In February 1862, all five regiments
of New Mexico Volunteers were sent south from Fort Union to reinforce
Fort Craig and to wait for the Confederate advance up the Rio
Grande.
After capturing several military
installations in the newly established Confederate Territory of Arizona,
Brigadier General Sibley led his enthusiastic but poorly equipped
brigade of about 2,500 Confederate Army of New Mexico men. On
February 7, 1862, the Army of New Mexico left Fort Fillmore and
headed north towards Fort Craig, but marched well around the fort after the
Union Army refused to do battle on the plain in front of the fort.
On February 21, 1862, the Union troops
led by Colonel Edward Canby and the Confederate Army of New Mexico of
Brigadier General Sibley first met at the Battle of Valverde, a
crossing of the Rio Grande just north of the fort.

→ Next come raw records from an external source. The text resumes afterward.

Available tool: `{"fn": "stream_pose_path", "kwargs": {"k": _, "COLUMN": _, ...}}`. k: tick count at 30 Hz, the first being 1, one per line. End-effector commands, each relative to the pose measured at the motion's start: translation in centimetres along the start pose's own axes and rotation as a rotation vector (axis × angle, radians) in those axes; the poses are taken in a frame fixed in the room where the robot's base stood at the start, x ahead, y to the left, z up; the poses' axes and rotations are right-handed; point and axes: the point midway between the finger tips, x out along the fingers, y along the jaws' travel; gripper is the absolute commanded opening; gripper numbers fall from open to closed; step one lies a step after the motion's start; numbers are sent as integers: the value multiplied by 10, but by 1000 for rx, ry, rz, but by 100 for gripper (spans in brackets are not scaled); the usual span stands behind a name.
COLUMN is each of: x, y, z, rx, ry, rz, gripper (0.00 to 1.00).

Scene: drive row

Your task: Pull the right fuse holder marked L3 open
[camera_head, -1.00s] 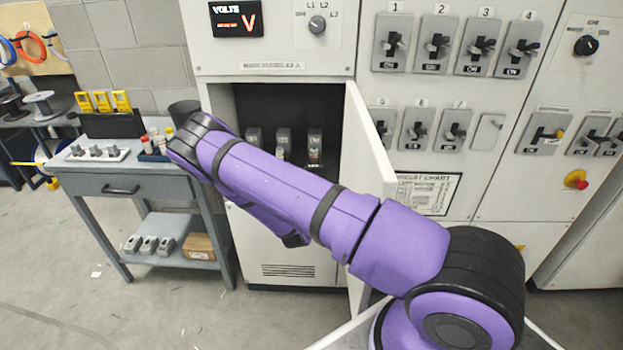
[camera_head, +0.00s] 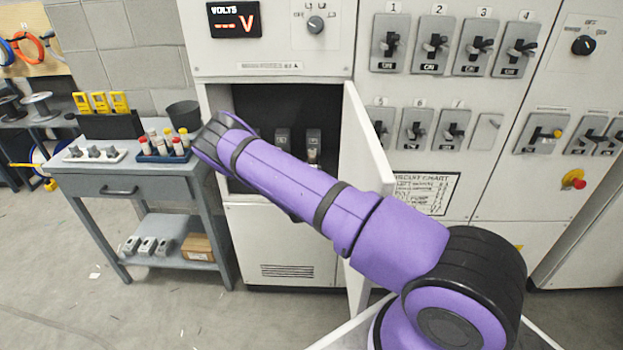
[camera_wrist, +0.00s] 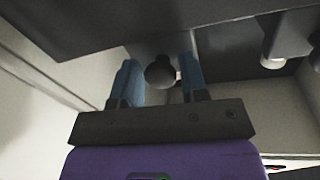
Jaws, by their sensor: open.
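The right fuse holder (camera_head: 314,138) is a grey block in the dark open compartment, beside the middle holder (camera_head: 284,137). My arm hides the left holder and the lower part of the compartment. My gripper is hidden behind my arm in the head view. In the wrist view my gripper (camera_wrist: 161,78) has its two blue fingers apart, with a dark rounded knob (camera_wrist: 160,73) between them. Contact with the knob cannot be told. Another holder end (camera_wrist: 272,55) shows to the right. No L3 mark is readable in the wrist view.
The open cabinet door (camera_head: 366,150) stands close to the right of my arm. A grey workbench (camera_head: 85,185) with a tray of capped tubes (camera_head: 165,157) stands at the left. Pale compartment walls (camera_wrist: 40,95) lie close around my gripper.

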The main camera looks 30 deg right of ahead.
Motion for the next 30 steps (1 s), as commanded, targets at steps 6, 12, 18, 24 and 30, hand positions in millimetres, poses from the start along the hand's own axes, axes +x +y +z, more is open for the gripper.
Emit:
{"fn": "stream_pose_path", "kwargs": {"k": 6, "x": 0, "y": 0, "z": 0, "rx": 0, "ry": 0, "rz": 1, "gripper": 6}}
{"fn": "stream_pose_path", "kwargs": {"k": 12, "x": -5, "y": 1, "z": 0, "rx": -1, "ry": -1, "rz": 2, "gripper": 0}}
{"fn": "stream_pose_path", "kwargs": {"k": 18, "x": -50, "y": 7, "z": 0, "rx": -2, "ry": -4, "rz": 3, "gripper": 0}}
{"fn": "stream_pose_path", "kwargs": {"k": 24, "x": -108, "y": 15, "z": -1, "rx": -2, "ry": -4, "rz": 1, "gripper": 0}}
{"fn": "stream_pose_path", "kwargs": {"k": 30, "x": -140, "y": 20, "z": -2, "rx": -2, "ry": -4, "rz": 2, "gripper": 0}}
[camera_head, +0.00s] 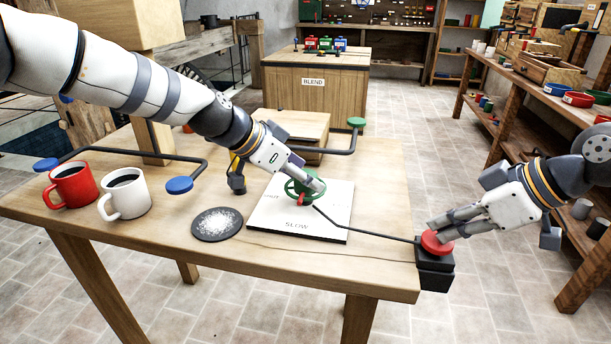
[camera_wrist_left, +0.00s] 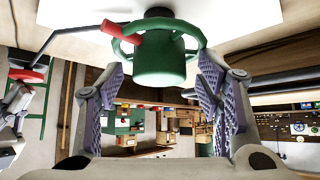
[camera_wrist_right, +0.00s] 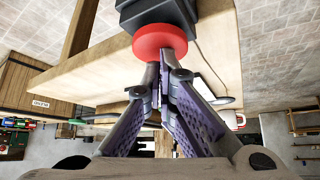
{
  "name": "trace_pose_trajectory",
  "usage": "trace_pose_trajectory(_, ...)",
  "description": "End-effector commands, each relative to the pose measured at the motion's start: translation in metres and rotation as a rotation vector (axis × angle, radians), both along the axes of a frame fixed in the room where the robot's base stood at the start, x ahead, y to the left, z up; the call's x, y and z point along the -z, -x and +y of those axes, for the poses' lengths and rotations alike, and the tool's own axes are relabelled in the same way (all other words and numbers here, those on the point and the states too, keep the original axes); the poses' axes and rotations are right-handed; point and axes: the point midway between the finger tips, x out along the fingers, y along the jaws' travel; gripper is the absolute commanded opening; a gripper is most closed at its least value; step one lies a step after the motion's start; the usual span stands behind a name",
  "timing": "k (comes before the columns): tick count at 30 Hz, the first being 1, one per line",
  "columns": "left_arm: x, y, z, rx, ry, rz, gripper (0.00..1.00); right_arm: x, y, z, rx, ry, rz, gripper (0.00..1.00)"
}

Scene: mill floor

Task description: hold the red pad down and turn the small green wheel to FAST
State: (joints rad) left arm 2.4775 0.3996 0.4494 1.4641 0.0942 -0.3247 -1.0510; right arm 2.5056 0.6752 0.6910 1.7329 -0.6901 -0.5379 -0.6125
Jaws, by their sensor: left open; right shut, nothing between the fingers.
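The small green wheel (camera_head: 292,189) stands on a white plate (camera_head: 330,222) on the wooden table. SLOW is legible near the plate's front edge; FAST is not readable. A red mark on the wheel sits on its front side, toward SLOW. My left gripper (camera_head: 316,187) is open at the wheel; in the left wrist view the wheel's hub (camera_wrist_left: 160,62) shows between its spread fingers. The red pad (camera_head: 436,243) sits on a black block at the table's front right corner. My right gripper (camera_head: 436,226) is shut and empty, its fingertips at the pad (camera_wrist_right: 160,38), apparently touching it.
A red mug (camera_head: 72,187), a white mug (camera_head: 126,196) and a dark round mat with white grains (camera_head: 217,224) stand left of the plate. Bent rods carry blue knobs (camera_head: 180,185) and a green knob (camera_head: 356,122). A thin black rod runs from the wheel area to the pad.

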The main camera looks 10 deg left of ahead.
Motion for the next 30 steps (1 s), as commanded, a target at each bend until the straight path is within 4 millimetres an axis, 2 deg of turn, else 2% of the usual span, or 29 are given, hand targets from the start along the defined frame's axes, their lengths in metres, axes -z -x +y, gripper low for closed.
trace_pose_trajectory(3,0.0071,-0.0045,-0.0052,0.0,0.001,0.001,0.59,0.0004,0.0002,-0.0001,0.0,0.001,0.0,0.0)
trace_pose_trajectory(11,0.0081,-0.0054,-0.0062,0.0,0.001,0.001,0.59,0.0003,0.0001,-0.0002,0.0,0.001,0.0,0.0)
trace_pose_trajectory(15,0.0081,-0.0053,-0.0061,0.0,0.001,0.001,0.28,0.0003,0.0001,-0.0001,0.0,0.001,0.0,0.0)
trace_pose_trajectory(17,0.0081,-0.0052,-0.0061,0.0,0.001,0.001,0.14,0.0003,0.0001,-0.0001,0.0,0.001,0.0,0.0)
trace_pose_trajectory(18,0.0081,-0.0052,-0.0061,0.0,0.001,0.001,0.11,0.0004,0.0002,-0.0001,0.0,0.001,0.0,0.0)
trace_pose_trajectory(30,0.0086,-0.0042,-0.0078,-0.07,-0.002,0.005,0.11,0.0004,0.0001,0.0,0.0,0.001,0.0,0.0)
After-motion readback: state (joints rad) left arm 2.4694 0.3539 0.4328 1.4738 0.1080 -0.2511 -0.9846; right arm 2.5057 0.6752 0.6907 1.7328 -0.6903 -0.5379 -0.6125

Both sides took
heavy casualties. At the end of the day, the Confederates held the field of
battle, but the Union still held Fort Craig.
The Battle of Valverde is considered a
Confederate victory. However, the New Mexico Volunteers, under the command of
Colonel Miguel Pino, found the Confederates' lightly guarded supply wagons
and burned them. Sibley was forced to march further north without the supplies
he had hoped to take from Fort Craig. On February 23, 1862, the Confederate
forces marched around the Union Army and headed for Albuquerque.
Between 1863 and 1865, Fort Craig was
headquarters for U.S. Army campaigns against the Gila and Mimbres Apaches.
Fort Craig was permanently abandoned in 1885.
The BLM runs a visitor
center at the Fort Craig Historic Site, located 105 miles north of Las
Cruces and 32 miles south of Socorro.
At the Bosque del Apache
National Wildlife Refuge, the refuge offers unique bird and wild
life viewing opportunities each season. Peak visitation occurs in winter when Bald Eagles.
thousands of sandhill cranes and snow gees flock to the fields and marshes.
It is a very strange place- we are in the middle of the high desert yet there are marshes/swampy areas for waterfowl.